LA DIMENSIONE SOCIOCULTURALE E ISTITUZIONALE: Alla scuola viene chiesto di favorire l’avvicinamento graduale del giovane al sapere sapiente (accademico), trasformandolo in sapere insegnabile e prendendosi cura delle azioni necessarie che portano all’acquisizione di qsto sapere da parte degli alunni (sapere appreso). Ciò passa attraverso la messa a punto di una “versione pedagogica del sapere” (Newsome, 2013), solitamente esplicitata e organizzata in quadri normativi di riferimento (programmi, indicazioni nazionali) a cui possono corrispondere i curriculum o le sotto-componenti (unità didattiche) che variano da paese in paese. Il tutto implica in ogni caso molteplici competenze come il saper definire e “operazionalizzare” gli obiettivi, la messa a punto di strumenti di valutazione, la selezione di idonee strategie didattiche, la diversificazione in relazione alle specificità degli allievi e la valutazione delle risorse e delle tempistiche. Il docente che entra in classe è parte di un tessuto di relazioni socioculturali già definite; egli deve cmq garantire che l’allievo acquisisca la pedagogia del sapere senza alterarne i caratteri fondamentali, favorendo consapevolezza e soddisfazione per gli apprendimenti che questi consegue.

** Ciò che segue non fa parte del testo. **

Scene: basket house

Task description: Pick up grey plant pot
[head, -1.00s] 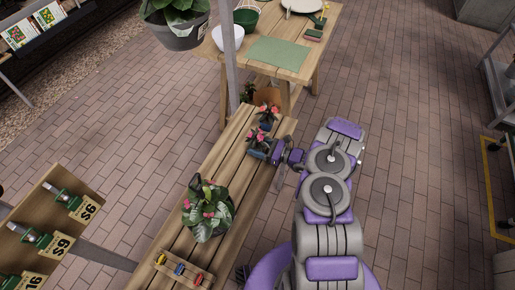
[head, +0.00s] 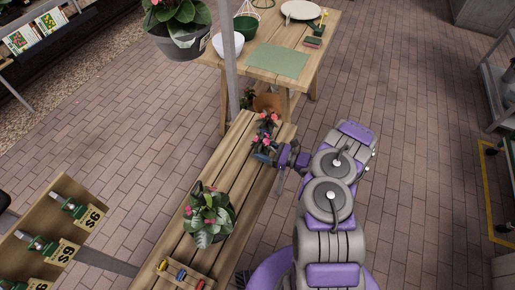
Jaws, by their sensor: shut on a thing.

LA SCUOLA: La scuola rappresenta un’entità composita; in essa coesistono soggetti con ruoli e funzioni diverse e con punti di vista più o meno condivisi. L’influenza che essa può esercitare può essere inficiata da fattori interni che ne rendono debole e contraddittoria l’immagine. Un aspetto fondamentale è qllo di management: difficile da attuare all’interno della scuola sarà una politica dell’inclusione se non sussiste una profonda accettazione di essa sul piano etico e

valoriale, se non c’è un buon clima collaborativo tra insegnanti e se non si attua una politica razionale sulla formazione delle classi e gruppi di apprendimento che impedisca situazioni che rendono, di fatto, la classe ingestibile.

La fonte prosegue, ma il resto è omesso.